Lo encontraron cerca del kilómetro doce, por la 51. Tenía una bolsa de lienzo atada con cordel a la altura del cuello y seis tiros en el pecho. Nadie en la agencia tuvo absolutamente nada qué ver. Llamé a Susana media hora después que me confirmaron la noticia. Yo odiaba a Sullivan, odiaba su decencia casi verosímil; pero amaba a Susana, no hubiera podido pensarla sufriendo a solas. Antes de encontrarla en el bar de siempre me aseguré de tener al día el seguro de mi nuevo apartamento. Tampoco era cosa de volverse loco.

6 comentarios:

Char dijo...

Bravo! Me gustó muchísimo, quiero más, ¿es del libro que estás escribiendo?

monitor dijo...

Me da mucho gusto que le haya entretenido, Mademoiselle; y en efecto, es del cuentario en el que trabajo estos días. Saludos.

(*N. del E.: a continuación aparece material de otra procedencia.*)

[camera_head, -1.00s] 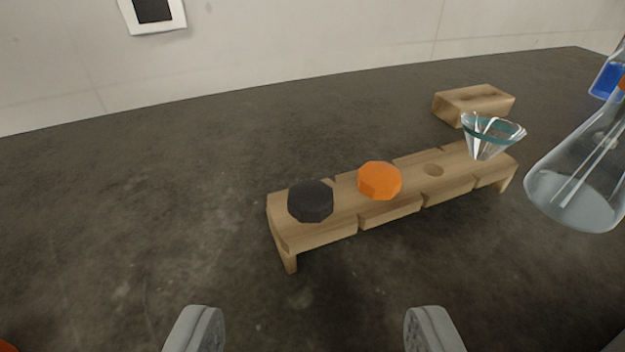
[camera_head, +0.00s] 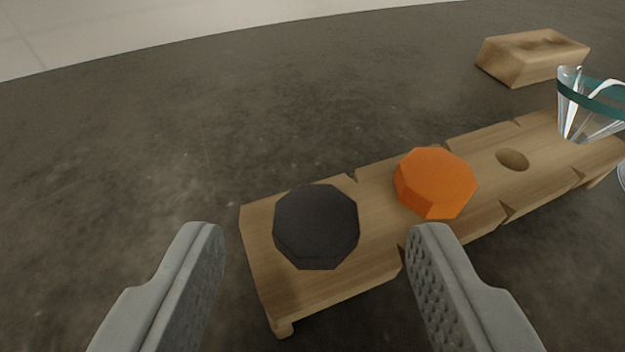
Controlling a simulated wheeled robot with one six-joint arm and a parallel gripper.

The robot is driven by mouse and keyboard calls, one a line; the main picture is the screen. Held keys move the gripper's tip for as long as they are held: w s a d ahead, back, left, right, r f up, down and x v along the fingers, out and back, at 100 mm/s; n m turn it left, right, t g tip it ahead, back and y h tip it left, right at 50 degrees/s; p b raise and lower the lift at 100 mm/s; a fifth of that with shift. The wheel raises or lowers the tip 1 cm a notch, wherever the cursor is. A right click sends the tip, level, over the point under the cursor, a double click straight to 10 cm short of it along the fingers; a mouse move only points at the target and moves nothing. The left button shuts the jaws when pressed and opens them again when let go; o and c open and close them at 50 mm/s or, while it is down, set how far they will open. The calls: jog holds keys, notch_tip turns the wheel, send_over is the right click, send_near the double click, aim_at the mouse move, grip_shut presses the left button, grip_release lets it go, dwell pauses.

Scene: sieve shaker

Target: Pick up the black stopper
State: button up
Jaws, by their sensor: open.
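The black stopper (camera_head: 316,226) is a dark octagonal cap sitting at the near left end of a wooden rack (camera_head: 335,288). My gripper (camera_head: 316,235) is open and empty. In the picture its two fingers stand left and right of the black stopper, with a gap on each side. The right finger lies in the picture just below the orange stopper (camera_head: 435,183), which sits in the rack to the right of the black one. How far the fingertips are above the rack is hard to tell.
An empty hole (camera_head: 513,159) is in the rack right of the orange stopper. A glass funnel (camera_head: 590,104) with a teal band stands at the rack's far right end. A wooden block (camera_head: 532,57) lies behind. The dark tabletop (camera_head: 130,170) to the left is clear.

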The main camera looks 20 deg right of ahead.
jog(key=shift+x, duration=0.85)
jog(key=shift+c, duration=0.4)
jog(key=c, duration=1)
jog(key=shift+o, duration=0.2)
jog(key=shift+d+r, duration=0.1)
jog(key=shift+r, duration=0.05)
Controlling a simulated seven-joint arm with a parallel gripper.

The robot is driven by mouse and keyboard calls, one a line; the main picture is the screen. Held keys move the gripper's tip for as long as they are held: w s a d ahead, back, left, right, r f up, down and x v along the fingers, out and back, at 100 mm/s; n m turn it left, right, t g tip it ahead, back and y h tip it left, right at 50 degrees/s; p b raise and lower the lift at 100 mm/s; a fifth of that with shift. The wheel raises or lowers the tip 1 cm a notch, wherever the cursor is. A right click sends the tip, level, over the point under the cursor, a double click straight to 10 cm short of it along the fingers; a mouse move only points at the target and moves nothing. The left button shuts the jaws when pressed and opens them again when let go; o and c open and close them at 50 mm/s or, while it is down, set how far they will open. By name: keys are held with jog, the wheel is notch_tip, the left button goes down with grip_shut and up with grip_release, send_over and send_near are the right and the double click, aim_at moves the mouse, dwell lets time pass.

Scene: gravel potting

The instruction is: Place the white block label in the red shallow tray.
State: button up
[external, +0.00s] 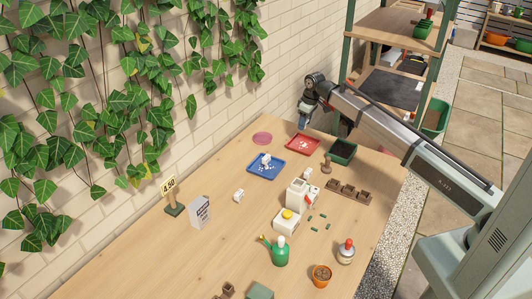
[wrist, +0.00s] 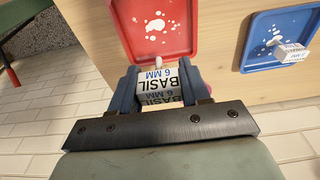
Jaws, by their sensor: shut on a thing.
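My gripper (wrist: 160,76) is shut on a white block label (wrist: 158,88) printed "BASIL 6 MM" in the wrist view. In the external view my gripper (external: 304,124) is in the air near the far edge of the table, above and behind the red shallow tray (external: 290,144); the held block cannot be made out there. The red tray also shows in the wrist view (wrist: 126,22), just beyond the fingertips, with white gravel bits in it. The block appears apart from the tray floor.
A blue tray (external: 253,171) with gravel and another white block (external: 266,158) lies beside the red tray. A dark planter (external: 342,151) stands right of it, a pink saucer (external: 262,138) left. The left tabletop is mostly clear.

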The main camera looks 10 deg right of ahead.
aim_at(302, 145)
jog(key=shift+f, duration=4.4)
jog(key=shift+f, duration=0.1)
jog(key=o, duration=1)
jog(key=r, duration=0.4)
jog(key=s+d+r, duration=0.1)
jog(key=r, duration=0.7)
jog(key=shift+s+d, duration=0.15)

Por cierto, lo releí a raíz de su comentario y le encontré un gigantesco error de continuidad que ya corregí. ¿Lo viste?

Anónimo dijo...

Eso de estar citando tanto y haciendo referencias a marcas, siempre lo haces?

monitor dijo...

Me confundió un poco tu comentario, pero ahí te va un pobre intento de respuesta: Lo de las marcas lo hago por lo general sólo en este tipo de cuento ("moderno" "urbano" o "como quieras decirle") y es con la única intención de evitar descripciones innecesarias como los sabores o características físicas de un bien consumible común (vaya, para evitar el síndrome del super portero derbeziano).

Lo de las citas sí te lo debo, no encuentro ninguna cita en el cuento. ¿Me detallas?
¡Salud!

Char dijo...

jajaja pues de tu gigantesco error ni me enteré aun y cuando volví a leer el cuento... será que el estilo de conversación "enterior-interior" tapa errores gigantescos de continuidad.

Anónimo dijo...

Me referìa al hecho de mencionar a ciertos autores y eso, no habìa contestado porque ando por acà por Tijuana , un saludo! espero que estè bien, porque me doy cuenta que en mi ausencia aùn no escribe nada, y yo que entrè esperando leer algo nuevo.